Can financial crisis be avoided?

“Fortunately we are now several years past the virtual collapse of our financial system in 2008,” says host Mary Walden. “Lending has gradually been increasing, and legislation has been enacted to try to prevent future downturns.” She asks husband N.C. State University economist Mike Walden why some analysts say this won’t prevent a repeat sometime in the future.

Mike Walden: “Mary, if you look over our history, our economic history — and in fact the history of any modern economy — periodically, the financial system does get into trouble.  So you can’t say that it was just because of the housing boom and complicated mortgages that led into the latest financial crisis because we didn’t have those in earlier crises, and we still had problems. And one report that just came out, I think, really hits the nail on the head here in my opinion, and it says that really the periodic financial crises that we have are due to one simple fact: that we have what’s called a ‘fractional banking system.’

“This simply means that when you take money to a bank or any other financial institution — I’ll just use a bank as an example — and put that money in the vault, the bank doesn’t keep all that money in the vault. What the bank is going to do is maybe keep 10 percent, 10 cents on the dollar in the vault, and it’s going to loan out the rest. That’s how that system has worked forever, and of course, the big benefit of that is that more loans are made — that generates more economic development, more spending, and allows people to borrow money to buy homes and cars etc.

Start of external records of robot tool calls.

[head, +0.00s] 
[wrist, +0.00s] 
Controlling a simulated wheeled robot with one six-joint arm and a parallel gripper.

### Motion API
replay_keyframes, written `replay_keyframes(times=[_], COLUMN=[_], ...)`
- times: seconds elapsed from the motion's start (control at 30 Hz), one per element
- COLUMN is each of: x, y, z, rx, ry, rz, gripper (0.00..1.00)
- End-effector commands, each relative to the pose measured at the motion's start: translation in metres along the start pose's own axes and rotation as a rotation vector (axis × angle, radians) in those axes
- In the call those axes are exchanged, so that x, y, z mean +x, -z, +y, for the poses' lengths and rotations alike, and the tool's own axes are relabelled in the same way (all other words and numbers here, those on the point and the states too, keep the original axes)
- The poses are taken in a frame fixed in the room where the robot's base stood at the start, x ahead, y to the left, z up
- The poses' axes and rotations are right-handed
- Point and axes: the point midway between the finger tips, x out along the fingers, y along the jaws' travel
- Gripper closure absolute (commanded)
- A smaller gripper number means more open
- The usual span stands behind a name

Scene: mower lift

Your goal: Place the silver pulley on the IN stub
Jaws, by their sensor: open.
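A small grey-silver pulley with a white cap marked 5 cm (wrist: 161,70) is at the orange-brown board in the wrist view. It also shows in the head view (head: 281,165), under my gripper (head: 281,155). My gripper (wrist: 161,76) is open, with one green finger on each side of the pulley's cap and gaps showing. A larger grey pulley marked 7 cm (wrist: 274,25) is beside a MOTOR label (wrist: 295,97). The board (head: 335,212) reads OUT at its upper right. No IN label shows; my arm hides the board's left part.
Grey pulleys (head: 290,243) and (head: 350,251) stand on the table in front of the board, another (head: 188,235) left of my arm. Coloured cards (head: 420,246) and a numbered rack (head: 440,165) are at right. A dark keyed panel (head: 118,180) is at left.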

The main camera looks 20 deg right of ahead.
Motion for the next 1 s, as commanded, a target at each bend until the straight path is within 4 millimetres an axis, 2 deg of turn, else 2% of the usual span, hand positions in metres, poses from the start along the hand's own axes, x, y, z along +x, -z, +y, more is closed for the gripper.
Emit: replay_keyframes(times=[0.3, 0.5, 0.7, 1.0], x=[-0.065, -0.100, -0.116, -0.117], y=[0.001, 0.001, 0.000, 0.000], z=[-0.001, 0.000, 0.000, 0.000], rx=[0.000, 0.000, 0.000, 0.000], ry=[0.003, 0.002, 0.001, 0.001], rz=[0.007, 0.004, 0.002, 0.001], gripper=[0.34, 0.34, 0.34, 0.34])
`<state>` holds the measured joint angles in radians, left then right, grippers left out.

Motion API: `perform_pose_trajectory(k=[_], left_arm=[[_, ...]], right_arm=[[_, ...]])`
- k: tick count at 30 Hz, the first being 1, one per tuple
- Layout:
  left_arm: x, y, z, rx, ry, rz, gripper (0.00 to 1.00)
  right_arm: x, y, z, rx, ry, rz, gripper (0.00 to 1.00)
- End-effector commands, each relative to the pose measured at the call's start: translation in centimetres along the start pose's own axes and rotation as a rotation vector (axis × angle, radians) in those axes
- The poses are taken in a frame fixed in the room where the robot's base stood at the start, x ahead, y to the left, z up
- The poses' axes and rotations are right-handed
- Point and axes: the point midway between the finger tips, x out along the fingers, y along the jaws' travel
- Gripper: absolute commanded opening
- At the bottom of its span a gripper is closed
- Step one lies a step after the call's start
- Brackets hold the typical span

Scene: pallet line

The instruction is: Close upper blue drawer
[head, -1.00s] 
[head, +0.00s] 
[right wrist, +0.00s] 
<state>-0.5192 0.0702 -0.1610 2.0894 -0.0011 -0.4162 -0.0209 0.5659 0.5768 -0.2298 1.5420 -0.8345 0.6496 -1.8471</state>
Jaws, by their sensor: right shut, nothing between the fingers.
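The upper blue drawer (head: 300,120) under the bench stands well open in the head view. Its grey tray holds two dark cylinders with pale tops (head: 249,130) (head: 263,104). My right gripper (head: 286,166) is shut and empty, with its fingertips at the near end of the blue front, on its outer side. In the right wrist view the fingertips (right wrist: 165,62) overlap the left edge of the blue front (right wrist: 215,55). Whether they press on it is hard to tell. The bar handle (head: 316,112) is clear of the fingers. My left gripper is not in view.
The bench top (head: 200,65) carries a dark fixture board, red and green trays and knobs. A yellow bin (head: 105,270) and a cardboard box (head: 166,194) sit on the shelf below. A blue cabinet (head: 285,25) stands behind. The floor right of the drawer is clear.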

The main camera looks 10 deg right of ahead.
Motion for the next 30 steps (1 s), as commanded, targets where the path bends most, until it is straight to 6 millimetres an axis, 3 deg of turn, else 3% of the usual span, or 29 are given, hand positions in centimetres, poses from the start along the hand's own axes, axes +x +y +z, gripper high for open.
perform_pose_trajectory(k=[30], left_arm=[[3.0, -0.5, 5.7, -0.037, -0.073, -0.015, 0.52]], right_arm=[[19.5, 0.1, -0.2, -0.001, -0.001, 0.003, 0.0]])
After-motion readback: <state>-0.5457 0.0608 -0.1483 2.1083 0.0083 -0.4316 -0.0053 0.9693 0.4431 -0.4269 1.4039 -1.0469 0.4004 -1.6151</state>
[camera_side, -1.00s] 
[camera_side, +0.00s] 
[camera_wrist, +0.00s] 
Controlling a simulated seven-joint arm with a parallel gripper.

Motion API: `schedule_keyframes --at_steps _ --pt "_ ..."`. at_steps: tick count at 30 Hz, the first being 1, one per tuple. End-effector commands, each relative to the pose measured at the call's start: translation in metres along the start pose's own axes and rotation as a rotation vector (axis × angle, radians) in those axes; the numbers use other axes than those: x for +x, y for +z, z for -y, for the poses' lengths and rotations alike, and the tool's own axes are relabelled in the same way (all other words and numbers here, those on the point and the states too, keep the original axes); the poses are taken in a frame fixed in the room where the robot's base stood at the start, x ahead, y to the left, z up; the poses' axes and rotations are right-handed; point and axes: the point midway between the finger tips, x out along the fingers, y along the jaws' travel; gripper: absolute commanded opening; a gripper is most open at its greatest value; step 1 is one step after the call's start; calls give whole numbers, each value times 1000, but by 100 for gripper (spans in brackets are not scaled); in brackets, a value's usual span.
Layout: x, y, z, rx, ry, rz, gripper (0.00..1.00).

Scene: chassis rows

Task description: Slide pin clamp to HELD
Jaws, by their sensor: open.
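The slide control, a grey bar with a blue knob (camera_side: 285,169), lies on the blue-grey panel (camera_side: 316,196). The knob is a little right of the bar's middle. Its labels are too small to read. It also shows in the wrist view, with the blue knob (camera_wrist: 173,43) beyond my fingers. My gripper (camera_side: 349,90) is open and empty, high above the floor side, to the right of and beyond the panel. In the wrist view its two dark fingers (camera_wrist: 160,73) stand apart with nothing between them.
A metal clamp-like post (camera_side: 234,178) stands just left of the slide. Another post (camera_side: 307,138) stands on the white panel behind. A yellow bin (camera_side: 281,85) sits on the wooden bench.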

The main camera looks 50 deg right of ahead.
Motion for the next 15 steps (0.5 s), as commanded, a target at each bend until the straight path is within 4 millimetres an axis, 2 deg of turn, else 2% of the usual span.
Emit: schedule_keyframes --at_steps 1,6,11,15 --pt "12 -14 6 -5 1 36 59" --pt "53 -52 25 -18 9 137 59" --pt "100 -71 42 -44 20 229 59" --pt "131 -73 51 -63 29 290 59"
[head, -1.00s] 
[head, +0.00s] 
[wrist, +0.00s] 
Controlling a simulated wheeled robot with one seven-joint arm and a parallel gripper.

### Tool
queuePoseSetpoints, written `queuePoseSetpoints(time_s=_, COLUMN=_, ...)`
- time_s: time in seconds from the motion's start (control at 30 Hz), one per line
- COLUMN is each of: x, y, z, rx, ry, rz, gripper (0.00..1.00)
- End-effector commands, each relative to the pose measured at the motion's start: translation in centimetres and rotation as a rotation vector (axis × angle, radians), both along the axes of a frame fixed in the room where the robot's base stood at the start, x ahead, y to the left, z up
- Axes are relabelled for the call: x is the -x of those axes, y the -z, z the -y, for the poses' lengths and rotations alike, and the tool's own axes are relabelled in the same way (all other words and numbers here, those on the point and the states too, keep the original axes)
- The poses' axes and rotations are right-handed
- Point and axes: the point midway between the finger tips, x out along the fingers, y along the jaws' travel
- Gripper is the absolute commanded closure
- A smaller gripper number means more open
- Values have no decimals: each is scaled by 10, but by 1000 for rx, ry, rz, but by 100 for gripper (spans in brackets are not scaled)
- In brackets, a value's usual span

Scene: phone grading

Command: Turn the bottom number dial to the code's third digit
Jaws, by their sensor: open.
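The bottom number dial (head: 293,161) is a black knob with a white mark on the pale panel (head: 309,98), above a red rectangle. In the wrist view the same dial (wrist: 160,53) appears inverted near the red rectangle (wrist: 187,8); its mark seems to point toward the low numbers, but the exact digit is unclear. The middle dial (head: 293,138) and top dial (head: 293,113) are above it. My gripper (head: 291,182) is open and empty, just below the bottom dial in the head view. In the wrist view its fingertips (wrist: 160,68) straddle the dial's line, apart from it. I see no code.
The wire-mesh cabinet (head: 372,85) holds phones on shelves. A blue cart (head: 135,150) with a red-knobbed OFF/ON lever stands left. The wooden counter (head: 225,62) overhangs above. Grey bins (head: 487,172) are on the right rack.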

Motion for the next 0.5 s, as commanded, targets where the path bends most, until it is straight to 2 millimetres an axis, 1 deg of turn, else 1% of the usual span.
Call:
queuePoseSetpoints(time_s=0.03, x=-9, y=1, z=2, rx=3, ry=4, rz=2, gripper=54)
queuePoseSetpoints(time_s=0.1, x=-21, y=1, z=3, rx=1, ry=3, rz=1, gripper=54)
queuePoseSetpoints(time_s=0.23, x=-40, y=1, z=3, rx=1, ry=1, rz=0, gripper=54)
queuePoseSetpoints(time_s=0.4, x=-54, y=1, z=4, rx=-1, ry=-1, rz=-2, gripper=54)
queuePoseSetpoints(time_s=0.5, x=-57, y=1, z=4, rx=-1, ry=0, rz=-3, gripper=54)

“But when you have something in the economy that occurs that causes people to worry, ‘hey I need to get my money out of the bank,’ then they rush to the bank, the bank doesn’t have all of the money and we get a financial crisis.  And we actually had a form of this in 2008. So, what this analysis suggests is that as long as we have a fractional banking system, and again there are big benefits to that, we’re going to periodically have these problems in the financial system. And perhaps the better approach is to plan for them, recognize they’re going to come, and try to make those crises as mild as possible.